--- Start Recorded data ---

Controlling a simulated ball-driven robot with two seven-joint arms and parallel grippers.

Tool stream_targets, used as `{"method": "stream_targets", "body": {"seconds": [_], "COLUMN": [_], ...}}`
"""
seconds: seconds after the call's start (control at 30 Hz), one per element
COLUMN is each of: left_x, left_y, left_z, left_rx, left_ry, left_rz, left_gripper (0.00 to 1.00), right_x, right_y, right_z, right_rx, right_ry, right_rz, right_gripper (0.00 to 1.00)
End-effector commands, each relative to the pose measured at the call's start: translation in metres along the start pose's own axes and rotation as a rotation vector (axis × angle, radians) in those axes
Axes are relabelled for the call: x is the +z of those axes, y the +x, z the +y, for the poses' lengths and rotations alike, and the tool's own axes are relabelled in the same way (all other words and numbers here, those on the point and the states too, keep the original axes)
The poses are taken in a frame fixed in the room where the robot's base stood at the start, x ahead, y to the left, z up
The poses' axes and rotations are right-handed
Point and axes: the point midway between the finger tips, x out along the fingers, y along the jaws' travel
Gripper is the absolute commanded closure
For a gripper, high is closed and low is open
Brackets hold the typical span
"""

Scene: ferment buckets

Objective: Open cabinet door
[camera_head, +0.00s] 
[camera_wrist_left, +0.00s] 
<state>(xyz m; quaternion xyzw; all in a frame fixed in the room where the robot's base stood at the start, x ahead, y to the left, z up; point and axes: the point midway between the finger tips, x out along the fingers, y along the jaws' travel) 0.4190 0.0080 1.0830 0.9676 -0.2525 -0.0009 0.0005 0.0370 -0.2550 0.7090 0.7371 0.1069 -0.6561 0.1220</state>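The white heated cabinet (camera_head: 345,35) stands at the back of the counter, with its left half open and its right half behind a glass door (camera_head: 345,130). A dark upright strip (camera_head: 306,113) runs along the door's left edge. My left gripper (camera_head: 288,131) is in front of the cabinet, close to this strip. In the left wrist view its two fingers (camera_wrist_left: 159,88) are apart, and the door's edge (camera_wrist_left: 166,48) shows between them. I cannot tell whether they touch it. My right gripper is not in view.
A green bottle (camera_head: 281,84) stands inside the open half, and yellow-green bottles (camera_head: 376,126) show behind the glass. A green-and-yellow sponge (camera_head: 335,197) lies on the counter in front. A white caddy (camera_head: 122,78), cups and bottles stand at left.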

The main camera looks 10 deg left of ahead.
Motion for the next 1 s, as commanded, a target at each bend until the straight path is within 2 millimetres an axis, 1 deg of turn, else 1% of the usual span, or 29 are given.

--- End Recorded data ---

= What the task asks =
Write out every line of the preceding listing that contains "axis".

= Worked solution =
End-effector commands, each relative to the pose measured at the call's start: translation in metres along the start pose's own axes and rotation as a rotation vector (axis × angle, radians) in those axes
Motion for the next 1 s, as commanded, a target at each bend until the straight path is within 2 millimetres an axis, 1 deg of turn, else 1% of the usual span, or 29 are given.

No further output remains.